## Aim
All of the data below should be written out exactly.

## Stored data

-- Begin --

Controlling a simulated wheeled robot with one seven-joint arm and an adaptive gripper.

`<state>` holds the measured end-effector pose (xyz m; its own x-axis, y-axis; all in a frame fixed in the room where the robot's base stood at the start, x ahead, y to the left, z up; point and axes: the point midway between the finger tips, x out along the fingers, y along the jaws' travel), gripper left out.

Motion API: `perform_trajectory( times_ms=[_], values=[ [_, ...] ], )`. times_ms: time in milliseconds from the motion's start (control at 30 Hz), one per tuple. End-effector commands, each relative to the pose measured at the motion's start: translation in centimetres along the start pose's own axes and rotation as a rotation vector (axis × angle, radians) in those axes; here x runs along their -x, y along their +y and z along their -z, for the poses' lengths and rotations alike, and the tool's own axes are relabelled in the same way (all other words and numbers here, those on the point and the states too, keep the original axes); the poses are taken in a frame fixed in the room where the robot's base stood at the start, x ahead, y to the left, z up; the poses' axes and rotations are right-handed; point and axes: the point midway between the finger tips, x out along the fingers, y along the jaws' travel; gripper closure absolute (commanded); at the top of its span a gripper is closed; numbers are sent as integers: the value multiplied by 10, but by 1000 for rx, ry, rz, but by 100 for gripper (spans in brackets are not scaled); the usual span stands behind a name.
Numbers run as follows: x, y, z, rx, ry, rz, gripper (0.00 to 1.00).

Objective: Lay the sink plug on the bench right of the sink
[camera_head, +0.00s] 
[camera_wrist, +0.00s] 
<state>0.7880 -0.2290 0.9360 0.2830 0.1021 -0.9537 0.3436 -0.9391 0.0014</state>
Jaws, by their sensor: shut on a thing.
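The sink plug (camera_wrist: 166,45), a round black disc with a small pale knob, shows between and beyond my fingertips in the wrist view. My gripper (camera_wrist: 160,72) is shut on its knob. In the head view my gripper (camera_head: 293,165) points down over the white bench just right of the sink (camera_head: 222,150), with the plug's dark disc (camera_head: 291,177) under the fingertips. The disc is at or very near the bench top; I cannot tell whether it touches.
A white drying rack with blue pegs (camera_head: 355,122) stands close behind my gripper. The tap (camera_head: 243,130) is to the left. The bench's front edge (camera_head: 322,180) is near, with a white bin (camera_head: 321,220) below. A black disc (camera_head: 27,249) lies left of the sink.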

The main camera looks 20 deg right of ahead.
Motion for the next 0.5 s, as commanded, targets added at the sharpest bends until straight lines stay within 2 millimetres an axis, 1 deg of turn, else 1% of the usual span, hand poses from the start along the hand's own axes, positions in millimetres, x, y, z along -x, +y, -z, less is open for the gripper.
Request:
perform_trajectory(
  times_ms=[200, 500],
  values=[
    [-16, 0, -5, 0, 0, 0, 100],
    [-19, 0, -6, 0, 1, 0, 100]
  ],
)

-- End --

## Output of the task
Controlling a simulated wheeled robot with one seven-joint arm and an adaptive gripper.

`<state>` holds the measured end-effector pose (xyz m; its own x-axis, y-axis; all in a frame fixed in the room where the robot's base stood at the start, x ahead, y to the left, z up; point and axes: the point midway between the finger tips, x out along the fingers, y along the jaws' travel), gripper left out.

Motion API: `perform_trajectory( times_ms=[_], values=[ [_, ...] ], )`. times_ms: time in milliseconds from the motion's start (control at 30 Hz), one per tuple. End-effector commands, each relative to the pose measured at the motion's start: translation in centimetres along the start pose's own axes and rotation as a rotation vector (axis × angle, radians) in those axes; here x runs along their -x, y along their +y and z along their -z, for the poses' lengths and rotations alike, and the tool's own axes are relabelled in the same way (all other words and numbers here, those on the point and the states too, keep the original axes); the poses are taken in a frame fixed in the room where the robot's base stood at the start, x ahead, y to the left, z up; the poses' axes and rotations are right-handed; point and axes: the point midway between the finger tips, x out along the fingers, y along the jaws' travel; gripper closure absolute (commanded); at the top of its span a gripper is closed; numbers are sent as integers: the value multiplied by 10, but by 1000 for rx, ry, rz, but by 100 for gripper (spans in brackets are not scaled); the usual span stands behind a name.
Numbers run as follows: x, y, z, rx, ry, rz, gripper (0.00 to 1.00).

Objective: Lay the sink plug on the bench right of the sink
[camera_head, +0.00s] 
[camera_wrist, +0.00s] 
<state>0.7880 -0.2290 0.9360 0.2830 0.1021 -0.9537 0.3436 -0.9391 0.0014</state>
Jaws, by their sensor: shut on a thing.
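The sink plug (camera_wrist: 166,45), a round black disc with a small pale knob, shows between and beyond my fingertips in the wrist view. My gripper (camera_wrist: 160,72) is shut on its knob. In the head view my gripper (camera_head: 293,165) points down over the white bench just right of the sink (camera_head: 222,150), with the plug's dark disc (camera_head: 291,177) under the fingertips. The disc is at or very near the bench top; I cannot tell whether it touches.
A white drying rack with blue pegs (camera_head: 355,122) stands close behind my gripper. The tap (camera_head: 243,130) is to the left. The bench's front edge (camera_head: 322,180) is near, with a white bin (camera_head: 321,220) below. A black disc (camera_head: 27,249) lies left of the sink.

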The main camera looks 20 deg right of ahead.
Motion for the next 0.5 s, as commanded, targets added at the sharpest bends until straight lines stay within 2 millimetres an axis, 1 deg of turn, else 1% of the usual span, hand poses from the start along the hand's own axes, positions in millimetres, x, y, z along -x, +y, -z, less is open for the gripper.
Request:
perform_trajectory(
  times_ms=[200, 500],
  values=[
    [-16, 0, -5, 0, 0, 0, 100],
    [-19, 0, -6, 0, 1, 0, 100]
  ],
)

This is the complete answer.